THE world appears a lot smaller when nations advance their respective claims to a part of the planet. One particular area of interest supporting this point is Southeast Asia.
President Benigno Aquino III recently expressed his stand regarding the claim of China that it owns the South China Sea, including areas that are part of Philippine territory. Making his first state visit to Tokyo in Japan, Aquino was reported to have drawn a parallel between present-day China and Nazi Germany during World War II.
In a speech, the President hinted that, like the expansionist Nazi Germany of old, Beijing cannot be appeased in its effort to assert its supposed ownership of areas in the South China Sea.
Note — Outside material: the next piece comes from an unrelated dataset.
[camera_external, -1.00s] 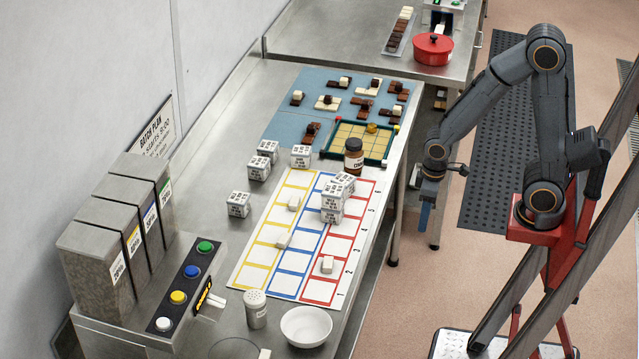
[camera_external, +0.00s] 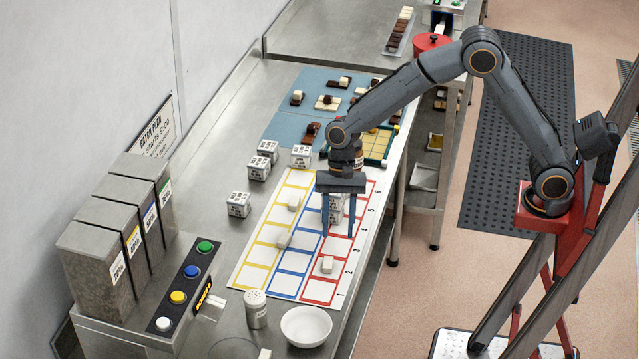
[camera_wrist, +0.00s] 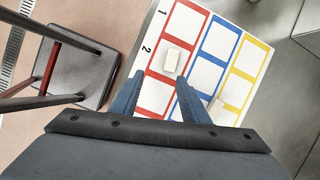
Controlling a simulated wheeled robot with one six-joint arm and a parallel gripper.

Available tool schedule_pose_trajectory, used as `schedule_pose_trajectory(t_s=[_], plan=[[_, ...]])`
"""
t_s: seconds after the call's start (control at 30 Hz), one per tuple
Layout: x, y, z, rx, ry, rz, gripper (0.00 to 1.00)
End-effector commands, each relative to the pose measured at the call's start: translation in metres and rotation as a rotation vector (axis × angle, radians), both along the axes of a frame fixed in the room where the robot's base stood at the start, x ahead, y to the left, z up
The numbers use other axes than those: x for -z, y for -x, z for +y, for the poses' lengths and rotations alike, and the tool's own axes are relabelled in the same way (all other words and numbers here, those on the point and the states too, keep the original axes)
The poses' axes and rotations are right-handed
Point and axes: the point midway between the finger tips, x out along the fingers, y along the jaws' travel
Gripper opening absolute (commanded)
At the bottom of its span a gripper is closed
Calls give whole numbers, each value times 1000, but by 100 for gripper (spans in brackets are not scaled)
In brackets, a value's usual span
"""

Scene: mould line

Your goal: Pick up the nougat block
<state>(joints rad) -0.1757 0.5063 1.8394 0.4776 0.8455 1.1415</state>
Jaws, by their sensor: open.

The President’s remark came as the uproar grows over the quickening pace of China’s island-building activities in Southeast Asia’s waters.
China is constructing a runway in one of the islands it created. The runway has been described as being long enough as landing area but is rather large that it can comfortably accommodate big military planes.
“I’m an amateur student of history,” President Aquino said, “and I’m reminded of…how Germany was testing the waters and what the response was by the other European powers…If somebody said stop to (Adolf) Hitler at that point in time or to Germany at that point in time, we would have avoided World War II.”
China has rejected US demands to stop all reclamation works in the South China Sea, which is a major shipping route and is believed to hold a big reserve of oil and gas. China has insisted that Beijing has sovereignty over the area although other claimants like the Philippines, Malaysia, Brunei and Taiwan are vehemently opposing it.
The central point here, though, is that Washington and its Asian allies, including Tokyo (which also has a territorial problem with Beijing in the East China Sea), has warned that ignoring international laws could threaten the freedom of navigation in the region.
Aquino criticized what he termed as “China’s unlawful territorial claim” and praised Tokyo for demonstrating solidarity with the Philippines in looking for a solution to the dilemma.
Japan, in a way, considered Aquino’s efforts as a worthy show of concern for our territorial claim.
During the President’s four-day visit, he will hold talks with Japanese Prime Minister Shinzo Abe regarding mutual defense and security. Then they will sign a deal confirming an agreement for the provision of ten patrol vessels to the Philippine Coast Guard to increase the Philippines’ capability to meet outside threats.
The deal is expected to better cement the ties and improve the relationship of the two Asian allies. To recall, Japan invaded the Philippines during World War II and its troops committed atrocities here.